Salve, un Prado germinas de toda delicia. Salve, al alma preparas Asilo seguro.
Salve, incienso de grata plegaria. Salve, ofrenda que el mundo concilia. Salve,
clemencia de Dios para el hombre. Salve, confianza del hombre con Dios.
Salve, ¡Virgen
y Esposa!".
4. La
visita a Isabel se concluye con el cántico del Magnificat, un himno que
atraviesa, como melodía perenne, todos los siglos cristianos: un himno
que une los corazones de los discípulos de Cristo por encima de las divisiones
históricas, que estamos comprometidos a superar con vistas a una comunión
plena. En este clima ecuménico es hermoso recordar que Martín Lutero, en 1521,
dedicó a este "santo cántico de la bienaventurada Madre de Dios"
-como él decía- un célebre comentario. En él afirma que el himno "debería
ser aprendido y guardado en la memoria por todos" puesto que "en el
Magnificat María nos enseña cómo debemos amar y alabar a Dios... Ella
quiere ser el ejemplo más grande de la gracia de Dios para impulsar
a todos a la confianza y a la alabanza de la gracia divina" (M. Lutero, Scritti
religiosi, a cargo de V. Vinay, Turín 1967, pp. 431 y 512).
María celebra el primado de Dios y de su gracia que elige a los últimos y a los despreciados, a "los pobres del Señor", de los que habla el Antiguo Testamento; cambia su suerte y los introduce como protagonistas en la historia de la salvación.
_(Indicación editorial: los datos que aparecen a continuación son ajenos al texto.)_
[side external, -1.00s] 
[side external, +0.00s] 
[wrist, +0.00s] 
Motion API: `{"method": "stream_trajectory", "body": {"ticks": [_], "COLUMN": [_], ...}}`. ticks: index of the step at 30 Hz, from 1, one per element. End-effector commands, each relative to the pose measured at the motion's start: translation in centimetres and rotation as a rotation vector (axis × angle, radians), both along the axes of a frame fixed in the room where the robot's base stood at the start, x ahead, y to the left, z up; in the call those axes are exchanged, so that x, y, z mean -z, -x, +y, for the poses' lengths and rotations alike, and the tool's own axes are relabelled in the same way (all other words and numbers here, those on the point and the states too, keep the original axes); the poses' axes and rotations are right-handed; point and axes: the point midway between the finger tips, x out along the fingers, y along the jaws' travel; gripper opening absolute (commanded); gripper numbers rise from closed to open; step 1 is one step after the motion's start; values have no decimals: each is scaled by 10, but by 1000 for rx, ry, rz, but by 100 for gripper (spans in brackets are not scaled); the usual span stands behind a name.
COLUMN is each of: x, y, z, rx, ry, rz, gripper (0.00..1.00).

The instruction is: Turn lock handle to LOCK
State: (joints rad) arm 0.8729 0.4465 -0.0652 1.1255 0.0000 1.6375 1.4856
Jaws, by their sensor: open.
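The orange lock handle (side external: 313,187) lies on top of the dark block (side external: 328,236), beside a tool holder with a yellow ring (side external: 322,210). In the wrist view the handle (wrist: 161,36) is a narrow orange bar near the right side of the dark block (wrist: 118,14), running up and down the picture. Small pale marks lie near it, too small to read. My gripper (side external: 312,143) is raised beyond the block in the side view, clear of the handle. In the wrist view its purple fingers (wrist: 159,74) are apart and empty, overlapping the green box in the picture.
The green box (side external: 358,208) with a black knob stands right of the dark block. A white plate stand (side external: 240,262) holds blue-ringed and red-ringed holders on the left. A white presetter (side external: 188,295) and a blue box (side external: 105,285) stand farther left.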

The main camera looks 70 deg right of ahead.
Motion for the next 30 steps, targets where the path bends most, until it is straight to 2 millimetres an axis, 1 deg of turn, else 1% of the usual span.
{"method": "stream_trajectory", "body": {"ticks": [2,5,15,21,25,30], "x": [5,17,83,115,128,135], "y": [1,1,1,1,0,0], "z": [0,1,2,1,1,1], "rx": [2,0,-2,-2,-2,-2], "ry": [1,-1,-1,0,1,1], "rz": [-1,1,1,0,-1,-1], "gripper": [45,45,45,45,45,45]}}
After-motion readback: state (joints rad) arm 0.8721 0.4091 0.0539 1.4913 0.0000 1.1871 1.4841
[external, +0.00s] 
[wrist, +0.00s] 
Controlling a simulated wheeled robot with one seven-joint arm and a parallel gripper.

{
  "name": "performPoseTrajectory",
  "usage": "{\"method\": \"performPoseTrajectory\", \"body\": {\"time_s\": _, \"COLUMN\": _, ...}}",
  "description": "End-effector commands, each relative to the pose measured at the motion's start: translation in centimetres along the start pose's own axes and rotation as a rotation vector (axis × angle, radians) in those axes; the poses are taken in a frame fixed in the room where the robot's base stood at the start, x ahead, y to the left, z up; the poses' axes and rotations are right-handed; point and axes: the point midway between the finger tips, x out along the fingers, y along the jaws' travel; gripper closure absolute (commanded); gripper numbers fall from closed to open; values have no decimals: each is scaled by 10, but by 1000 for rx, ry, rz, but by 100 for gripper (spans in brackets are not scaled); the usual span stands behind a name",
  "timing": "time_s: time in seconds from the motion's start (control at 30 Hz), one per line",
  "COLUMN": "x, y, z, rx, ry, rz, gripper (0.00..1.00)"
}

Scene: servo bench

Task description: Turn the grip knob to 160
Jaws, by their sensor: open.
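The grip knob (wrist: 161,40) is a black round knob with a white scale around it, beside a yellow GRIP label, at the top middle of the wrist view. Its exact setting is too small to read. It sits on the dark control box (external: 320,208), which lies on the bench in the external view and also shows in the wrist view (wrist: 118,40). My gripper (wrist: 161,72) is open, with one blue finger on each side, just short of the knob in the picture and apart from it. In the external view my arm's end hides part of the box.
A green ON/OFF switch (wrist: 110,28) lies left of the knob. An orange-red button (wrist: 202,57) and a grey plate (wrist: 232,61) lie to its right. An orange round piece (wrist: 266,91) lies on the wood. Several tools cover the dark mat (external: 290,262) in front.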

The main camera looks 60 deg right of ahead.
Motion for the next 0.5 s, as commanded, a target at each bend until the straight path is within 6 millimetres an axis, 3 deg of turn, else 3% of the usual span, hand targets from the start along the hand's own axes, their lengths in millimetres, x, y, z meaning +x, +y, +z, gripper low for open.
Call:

5. Desde que Dios la contempló con amor, María se convirtió en signo de
esperanza para la multitud de los pobres, de los últimos de la tierra, que serán
los primeros en el reino de Dios. Ella copia fielmente la opción de Cristo, su
Hijo, que a todos los afligidos de la historia repite: "Venid a mí
todos los que estáis cansados y agobiados, y yo os aliviaré" (Mt
11, 28). La Iglesia sigue a María y al Señor Jesús caminando por las sendas
tortuosas de la historia, para levantar, promover y valorizar la inmensa procesión
de mujeres y hombres pobres y hambrientos, humillados y ofendidos (cf. Lc
1, 52-53). La humilde Virgen de Nazaret, como afirma san Ambrosio, no es
"el Dios del templo, sino el templo de Dios" (De Spiritu Sancto
III, 11, 80). Como tal, a todos los que recurren a ella los guía hacia el
encuentro con Dios Trinidad: Padre, Hijo y Espíritu Santo.